I'm interesting in getting some statistics on the contributions of shared IP addresses, especially schools and universities. From my experience the contribution of these addresses are almost universally puerile vandalism and nonsense. I'm interested in seeing what the breakdown of the contributions actually are, as well as comparing the levels of vandalism coming from the two institutions (one would hope there would be slightly less nonsense on average from universities, but I wouldn't be that surprized if it was the other way around either...)

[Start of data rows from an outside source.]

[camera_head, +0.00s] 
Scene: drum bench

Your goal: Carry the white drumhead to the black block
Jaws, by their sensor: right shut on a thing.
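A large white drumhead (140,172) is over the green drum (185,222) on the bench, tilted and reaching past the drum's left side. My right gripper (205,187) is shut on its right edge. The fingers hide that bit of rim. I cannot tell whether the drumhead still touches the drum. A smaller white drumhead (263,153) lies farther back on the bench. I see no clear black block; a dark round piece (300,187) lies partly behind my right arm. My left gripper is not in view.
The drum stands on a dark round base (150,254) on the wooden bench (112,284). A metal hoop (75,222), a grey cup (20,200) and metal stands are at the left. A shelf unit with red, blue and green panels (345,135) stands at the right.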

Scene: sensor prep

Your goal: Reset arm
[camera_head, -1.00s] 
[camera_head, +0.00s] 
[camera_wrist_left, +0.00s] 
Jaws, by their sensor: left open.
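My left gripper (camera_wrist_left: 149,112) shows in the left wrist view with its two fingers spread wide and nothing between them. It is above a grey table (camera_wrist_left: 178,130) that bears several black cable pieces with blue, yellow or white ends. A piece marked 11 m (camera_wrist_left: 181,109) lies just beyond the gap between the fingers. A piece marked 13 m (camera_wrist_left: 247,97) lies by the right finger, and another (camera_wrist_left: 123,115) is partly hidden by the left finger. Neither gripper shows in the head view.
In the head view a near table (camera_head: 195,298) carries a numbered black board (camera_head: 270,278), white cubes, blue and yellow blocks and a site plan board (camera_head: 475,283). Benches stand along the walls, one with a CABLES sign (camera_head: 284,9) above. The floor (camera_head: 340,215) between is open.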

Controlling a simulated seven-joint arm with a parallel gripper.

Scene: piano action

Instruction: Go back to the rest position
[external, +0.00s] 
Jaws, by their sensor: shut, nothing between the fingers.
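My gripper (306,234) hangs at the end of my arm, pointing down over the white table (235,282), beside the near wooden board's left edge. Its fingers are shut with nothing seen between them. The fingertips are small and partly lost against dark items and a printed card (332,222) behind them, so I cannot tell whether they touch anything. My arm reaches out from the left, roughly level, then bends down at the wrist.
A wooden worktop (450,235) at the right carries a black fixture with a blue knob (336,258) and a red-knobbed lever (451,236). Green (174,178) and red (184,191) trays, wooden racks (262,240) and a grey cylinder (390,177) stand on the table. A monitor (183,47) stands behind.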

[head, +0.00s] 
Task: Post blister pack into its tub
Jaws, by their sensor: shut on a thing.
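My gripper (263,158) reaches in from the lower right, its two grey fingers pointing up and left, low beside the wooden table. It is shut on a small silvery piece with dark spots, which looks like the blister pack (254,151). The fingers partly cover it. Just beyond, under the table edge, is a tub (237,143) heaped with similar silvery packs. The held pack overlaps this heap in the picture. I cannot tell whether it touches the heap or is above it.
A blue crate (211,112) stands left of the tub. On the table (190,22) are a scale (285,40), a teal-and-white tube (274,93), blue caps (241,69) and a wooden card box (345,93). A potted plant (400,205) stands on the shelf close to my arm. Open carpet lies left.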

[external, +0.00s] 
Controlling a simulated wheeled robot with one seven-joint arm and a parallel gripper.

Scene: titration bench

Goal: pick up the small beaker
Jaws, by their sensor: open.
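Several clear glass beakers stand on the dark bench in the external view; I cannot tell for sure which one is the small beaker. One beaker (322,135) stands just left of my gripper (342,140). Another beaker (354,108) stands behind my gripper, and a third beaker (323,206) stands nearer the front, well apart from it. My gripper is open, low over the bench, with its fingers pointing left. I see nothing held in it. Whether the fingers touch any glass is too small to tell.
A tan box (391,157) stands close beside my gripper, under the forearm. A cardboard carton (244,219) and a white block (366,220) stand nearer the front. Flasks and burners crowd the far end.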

This should help provide some emperical basis for discussion of shared IP addresses, and catalyze discussion of policies for interacting with these institutions. Frankly, I believe a shared IP address should be banned if it does not, on average, improve the quality of Wikipedia articles, regardless of whether there are good faith edits there as well. Students who vandalize behind the shield of a shared address cannot be held responsible for their actions as they are totally anonymous. This situation just encourages them to show off and damage articles. I believe a policy forcing users to create their own account would allow students to be held responsible for their edits and drastically reduce vandalism. Just today I have seen frequent vandalism from schools on several of the articles I watch and I feel powerless to stop them - I'm not even going to do anything about it, because frankly I can't do anything about it. The constant but slow flow of vandalism is not enough to warrant a block most of the time, which leaves me little option but to revert the edit and feel a little embarrassed for Wikipedia and a little sorry for those 10% or so of readers who come away from predation knowing only that 'james is gay'. I'm not sure I will have time to conduct a study myself for a while at least, but I'd at least like to propose it so we can discuss the subject and if any editor or editors would like to undertake it themselves or work out the details we can make a start.

For selection we could use Template:SharedIPEDU. Looking through a few entries I can't find any order to the list at all. It may be 'random' enough as it is to select from. Richard001 00:31, 25 May 2007 (UTC)

[edit] Vandalisms per article

Will the WVS be doing any vandalisms per article studies that track that number over time in the near future? Specifically, to see whether major events affects this number (e.g. natural disasters, terrorist attacks, movie releases, etc). --The Dark Side 02:38, 27 May 2007 (UTC)

Not that I know of. The all active projects are shown at the top of the page. I take it you mean vandalism per unit time in relation to an external event relevant to the article? Richard001 03:01, 27 May 2007 (UTC)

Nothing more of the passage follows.